25. Juni 2002 in Seoul - 1:0 gegen Südkorea

Michael Ballack wird in der koreanischen Hauptstadt zum tragischen Helden. Der Leverkusener schießt Deutschland mit seinem Siegtor gegen die Gastgeber (75. Minute) zum siebten Mal in ein WM-Finale, doch ausgerechnet dort muss er wegen der zweiten Gelben Karte im Turnier zuschauen. Ohne ihren Antreiber unterliegt die Elf von Rudi Völler im Endspiel von Yokohama Brasilien mit 0:2, weil dem bis dahin überragenden „Titan“ Oliver Kahn beim ersten von zwei Ronaldo-Toren ein verhängnisvoller Fehler unterläuft.

4. Juli 2006 in Dortmund - 0:2 nach Verlängerung gegen Italien

Das Ende des „Sommermärchens“: Ohne den gesperrten Torsten Frings lieferte Jürgen Klinsmanns Elf den „Azzurri“ 118 Minuten lang einen Kampf auf Biegen und Brechen. Dann düpiert Andrea Pirlo die gesamte deutsche Abwehr mit seinem Pass, Fabio Grosso schlenzt den Ball unhaltbar für Jens Lehmann ins Netz. Geschockt kassieren die Gastgeber in der Nachspielzeit durch Alessandro del Piero noch ein Gegentor. Drei Tage später sind die Tränen wieder getrocknet: Mit 3:1 gegen Portugal gelingt dem DFB-Team ein toller Turnierabschluss.

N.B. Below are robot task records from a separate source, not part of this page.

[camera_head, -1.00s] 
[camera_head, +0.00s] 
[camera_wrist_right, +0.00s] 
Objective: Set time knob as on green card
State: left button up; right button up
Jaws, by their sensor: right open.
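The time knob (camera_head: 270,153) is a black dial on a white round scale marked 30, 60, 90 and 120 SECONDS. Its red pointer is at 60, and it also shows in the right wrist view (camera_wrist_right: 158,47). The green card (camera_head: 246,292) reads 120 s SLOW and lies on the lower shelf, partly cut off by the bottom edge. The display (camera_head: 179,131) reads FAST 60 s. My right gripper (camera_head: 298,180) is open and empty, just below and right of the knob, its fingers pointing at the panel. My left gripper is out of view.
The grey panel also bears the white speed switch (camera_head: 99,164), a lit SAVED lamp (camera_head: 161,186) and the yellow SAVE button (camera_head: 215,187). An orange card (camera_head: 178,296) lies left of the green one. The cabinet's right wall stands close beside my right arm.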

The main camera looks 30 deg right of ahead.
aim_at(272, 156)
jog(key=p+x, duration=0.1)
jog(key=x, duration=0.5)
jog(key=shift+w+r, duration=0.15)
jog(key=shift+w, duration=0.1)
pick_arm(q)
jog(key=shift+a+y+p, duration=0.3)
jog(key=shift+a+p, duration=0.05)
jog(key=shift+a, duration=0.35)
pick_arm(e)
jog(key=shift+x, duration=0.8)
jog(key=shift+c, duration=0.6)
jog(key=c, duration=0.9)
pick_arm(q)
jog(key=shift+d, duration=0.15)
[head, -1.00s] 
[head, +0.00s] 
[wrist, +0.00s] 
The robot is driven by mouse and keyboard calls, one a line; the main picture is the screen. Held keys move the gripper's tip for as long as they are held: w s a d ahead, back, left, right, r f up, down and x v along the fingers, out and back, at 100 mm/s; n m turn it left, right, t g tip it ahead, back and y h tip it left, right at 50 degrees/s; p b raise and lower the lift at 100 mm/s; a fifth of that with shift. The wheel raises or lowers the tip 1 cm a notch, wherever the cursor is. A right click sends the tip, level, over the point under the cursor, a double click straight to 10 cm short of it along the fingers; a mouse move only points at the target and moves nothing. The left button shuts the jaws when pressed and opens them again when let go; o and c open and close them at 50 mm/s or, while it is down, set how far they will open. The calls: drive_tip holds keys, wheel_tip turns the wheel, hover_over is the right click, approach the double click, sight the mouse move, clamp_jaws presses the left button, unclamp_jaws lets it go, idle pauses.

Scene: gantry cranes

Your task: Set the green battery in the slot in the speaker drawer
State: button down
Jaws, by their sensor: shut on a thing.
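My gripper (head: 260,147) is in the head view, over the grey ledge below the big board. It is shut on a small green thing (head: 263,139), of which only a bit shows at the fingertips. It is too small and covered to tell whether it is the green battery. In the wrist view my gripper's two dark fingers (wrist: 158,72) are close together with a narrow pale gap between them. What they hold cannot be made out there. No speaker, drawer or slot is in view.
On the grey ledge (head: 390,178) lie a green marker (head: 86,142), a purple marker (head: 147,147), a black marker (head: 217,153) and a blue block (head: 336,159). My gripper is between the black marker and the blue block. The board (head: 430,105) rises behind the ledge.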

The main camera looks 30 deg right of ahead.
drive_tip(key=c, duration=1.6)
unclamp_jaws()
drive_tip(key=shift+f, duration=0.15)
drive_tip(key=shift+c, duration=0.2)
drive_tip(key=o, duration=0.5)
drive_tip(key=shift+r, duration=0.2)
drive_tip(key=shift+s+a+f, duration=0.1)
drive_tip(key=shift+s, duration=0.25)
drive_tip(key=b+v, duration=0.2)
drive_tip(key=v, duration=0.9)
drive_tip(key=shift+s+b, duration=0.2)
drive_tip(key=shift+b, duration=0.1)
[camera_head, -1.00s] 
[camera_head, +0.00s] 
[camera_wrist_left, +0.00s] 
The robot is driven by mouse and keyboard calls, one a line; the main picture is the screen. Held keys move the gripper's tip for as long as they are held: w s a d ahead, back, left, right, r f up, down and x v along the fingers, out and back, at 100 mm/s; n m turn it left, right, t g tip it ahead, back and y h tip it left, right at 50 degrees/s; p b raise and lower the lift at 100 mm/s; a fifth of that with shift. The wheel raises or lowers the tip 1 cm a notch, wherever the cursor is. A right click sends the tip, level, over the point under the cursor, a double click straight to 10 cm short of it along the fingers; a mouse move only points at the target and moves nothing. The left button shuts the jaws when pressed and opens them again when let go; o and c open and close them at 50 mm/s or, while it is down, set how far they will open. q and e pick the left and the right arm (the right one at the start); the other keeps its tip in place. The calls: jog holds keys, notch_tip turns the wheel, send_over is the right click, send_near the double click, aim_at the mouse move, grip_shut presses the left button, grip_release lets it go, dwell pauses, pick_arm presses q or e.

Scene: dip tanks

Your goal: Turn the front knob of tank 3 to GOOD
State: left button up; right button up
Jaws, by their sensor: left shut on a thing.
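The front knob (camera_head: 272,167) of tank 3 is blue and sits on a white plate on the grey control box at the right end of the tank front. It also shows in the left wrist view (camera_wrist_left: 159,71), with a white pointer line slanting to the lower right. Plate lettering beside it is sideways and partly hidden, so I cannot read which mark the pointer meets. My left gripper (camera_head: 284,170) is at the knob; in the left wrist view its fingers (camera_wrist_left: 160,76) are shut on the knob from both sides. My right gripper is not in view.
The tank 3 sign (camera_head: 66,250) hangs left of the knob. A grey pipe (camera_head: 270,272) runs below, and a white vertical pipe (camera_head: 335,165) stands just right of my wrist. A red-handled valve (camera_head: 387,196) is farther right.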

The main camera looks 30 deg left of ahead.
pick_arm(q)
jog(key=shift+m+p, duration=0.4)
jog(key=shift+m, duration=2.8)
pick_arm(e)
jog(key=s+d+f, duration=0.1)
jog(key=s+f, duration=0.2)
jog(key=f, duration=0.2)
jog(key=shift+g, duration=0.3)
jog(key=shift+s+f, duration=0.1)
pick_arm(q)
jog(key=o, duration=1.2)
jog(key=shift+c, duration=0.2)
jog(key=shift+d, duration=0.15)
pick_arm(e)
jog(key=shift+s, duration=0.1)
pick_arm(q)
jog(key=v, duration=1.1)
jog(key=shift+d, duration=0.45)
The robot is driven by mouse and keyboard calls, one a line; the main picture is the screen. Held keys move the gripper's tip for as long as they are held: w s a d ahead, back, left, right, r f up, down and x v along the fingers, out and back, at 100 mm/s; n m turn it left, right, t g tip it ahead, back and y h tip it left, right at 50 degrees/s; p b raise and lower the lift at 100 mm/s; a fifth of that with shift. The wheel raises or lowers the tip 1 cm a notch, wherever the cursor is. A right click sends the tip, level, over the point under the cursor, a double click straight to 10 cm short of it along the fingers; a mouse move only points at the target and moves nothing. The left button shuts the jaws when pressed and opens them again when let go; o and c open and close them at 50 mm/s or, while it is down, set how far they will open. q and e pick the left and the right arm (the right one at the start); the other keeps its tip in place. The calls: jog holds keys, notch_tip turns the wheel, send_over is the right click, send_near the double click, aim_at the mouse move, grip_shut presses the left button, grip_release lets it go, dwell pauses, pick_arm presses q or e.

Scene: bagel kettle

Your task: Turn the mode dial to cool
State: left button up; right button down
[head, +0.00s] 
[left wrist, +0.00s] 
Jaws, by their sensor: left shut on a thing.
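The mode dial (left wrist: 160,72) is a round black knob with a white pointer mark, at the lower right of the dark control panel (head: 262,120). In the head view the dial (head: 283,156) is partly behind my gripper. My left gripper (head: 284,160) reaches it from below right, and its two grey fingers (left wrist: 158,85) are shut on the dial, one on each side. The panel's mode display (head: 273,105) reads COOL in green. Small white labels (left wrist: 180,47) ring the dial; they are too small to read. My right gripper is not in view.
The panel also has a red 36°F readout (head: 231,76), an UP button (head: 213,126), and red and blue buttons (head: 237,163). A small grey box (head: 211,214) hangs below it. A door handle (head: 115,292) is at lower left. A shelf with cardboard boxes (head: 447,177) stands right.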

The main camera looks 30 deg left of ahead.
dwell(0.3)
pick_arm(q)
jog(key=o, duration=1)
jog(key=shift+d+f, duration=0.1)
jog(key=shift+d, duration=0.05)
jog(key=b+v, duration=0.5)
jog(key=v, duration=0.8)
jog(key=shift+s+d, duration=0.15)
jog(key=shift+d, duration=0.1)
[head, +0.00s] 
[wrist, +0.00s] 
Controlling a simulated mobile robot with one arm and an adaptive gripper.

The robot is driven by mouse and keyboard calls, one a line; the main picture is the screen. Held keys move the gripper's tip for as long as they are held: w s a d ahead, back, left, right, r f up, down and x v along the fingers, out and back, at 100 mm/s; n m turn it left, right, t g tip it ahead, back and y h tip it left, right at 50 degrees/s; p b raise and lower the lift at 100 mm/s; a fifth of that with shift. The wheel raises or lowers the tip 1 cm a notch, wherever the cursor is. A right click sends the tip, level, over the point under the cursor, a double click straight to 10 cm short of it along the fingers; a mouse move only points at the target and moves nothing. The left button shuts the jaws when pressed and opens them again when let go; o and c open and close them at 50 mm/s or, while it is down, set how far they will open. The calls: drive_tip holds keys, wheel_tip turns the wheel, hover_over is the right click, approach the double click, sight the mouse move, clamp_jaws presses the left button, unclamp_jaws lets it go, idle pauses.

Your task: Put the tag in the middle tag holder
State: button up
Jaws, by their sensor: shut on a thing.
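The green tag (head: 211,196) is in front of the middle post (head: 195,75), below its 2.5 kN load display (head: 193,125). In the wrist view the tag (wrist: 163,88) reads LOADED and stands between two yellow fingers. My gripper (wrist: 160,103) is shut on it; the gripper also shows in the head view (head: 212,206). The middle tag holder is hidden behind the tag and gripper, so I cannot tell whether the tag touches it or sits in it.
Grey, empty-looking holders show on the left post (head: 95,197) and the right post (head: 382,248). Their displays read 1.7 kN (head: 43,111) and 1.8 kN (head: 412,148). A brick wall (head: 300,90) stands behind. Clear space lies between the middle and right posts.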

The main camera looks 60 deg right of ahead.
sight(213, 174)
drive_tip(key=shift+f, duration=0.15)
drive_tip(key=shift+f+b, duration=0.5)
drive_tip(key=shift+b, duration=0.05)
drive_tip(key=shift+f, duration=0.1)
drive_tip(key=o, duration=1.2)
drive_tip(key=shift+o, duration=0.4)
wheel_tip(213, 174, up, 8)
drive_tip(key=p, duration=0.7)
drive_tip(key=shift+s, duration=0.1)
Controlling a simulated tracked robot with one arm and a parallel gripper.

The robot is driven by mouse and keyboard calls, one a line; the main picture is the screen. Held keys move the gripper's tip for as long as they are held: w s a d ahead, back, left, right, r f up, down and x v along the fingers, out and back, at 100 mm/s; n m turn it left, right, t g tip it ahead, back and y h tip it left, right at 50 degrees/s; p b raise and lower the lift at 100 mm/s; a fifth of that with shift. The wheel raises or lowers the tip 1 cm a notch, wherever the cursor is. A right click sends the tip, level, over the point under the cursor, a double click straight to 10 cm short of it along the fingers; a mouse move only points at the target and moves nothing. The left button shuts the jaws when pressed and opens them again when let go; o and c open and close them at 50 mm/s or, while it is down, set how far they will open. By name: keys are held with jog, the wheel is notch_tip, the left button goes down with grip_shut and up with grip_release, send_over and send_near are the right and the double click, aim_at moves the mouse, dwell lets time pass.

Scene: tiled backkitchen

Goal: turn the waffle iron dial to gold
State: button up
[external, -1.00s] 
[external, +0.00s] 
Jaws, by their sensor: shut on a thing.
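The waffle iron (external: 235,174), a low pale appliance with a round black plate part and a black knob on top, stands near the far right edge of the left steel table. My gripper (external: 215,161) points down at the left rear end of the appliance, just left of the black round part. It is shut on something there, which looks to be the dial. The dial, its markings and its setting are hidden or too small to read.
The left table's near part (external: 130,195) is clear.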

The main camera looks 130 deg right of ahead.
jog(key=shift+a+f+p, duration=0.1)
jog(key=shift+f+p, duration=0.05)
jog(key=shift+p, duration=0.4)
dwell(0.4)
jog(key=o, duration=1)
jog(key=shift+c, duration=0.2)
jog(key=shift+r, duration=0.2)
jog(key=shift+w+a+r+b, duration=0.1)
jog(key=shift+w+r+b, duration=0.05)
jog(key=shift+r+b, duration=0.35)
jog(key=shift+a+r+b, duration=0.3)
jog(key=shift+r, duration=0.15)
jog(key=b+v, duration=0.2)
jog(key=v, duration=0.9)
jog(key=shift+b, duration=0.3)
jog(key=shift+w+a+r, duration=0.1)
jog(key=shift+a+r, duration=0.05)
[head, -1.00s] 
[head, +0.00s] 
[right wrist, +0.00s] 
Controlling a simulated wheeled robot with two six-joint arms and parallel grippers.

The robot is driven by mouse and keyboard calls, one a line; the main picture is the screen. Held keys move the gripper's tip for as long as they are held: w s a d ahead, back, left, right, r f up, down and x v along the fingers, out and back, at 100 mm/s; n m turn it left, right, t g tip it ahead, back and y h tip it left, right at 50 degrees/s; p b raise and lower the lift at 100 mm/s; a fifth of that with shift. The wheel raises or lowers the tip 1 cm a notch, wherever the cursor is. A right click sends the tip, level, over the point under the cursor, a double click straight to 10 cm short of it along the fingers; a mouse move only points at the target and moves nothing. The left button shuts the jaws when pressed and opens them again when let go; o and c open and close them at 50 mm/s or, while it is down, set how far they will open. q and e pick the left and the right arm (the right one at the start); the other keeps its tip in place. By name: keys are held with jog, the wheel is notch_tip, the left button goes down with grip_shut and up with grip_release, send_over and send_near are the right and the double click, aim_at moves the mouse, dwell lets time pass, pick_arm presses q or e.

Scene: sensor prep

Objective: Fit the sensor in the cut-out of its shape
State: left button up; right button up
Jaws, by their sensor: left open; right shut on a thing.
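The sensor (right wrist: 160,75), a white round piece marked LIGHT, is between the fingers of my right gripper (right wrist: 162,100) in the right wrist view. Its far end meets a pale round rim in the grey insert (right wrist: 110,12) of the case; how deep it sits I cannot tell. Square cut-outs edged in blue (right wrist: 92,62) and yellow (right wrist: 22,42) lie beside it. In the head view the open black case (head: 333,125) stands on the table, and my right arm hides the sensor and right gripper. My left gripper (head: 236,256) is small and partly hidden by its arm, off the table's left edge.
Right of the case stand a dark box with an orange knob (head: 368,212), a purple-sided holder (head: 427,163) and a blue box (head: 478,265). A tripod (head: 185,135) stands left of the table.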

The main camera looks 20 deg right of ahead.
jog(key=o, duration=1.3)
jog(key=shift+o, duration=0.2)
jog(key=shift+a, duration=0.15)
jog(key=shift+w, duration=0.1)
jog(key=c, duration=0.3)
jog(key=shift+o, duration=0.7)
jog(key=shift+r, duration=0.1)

7. Juli 2010 in Durban - 0:1 gegen Spanien

Vom Schwung des 4:1 gegen England und des 4:0 gegen Argentinien ist gegen Spaniens „Tiki-Taka“ nichts übrig geblieben. Das Team von Joachim Löw kann den Ausfall seines gesperrten Top-Torschützen Thomas Müller nicht wettmachen. Beeindruckt von der Ballsicherheit des Gegners gelingt kaum etwas. Nach 73 Minuten köpft Carles Puyol einen Eckball von Xavi zum verdienten Siegtor für die Iberer ein, die vier Tage später ihren ersten WM-Titel feiern können. Deutschland beendet das Turnier am Kap nach einem 3:2 gegen Uruguay wieder als Dritter.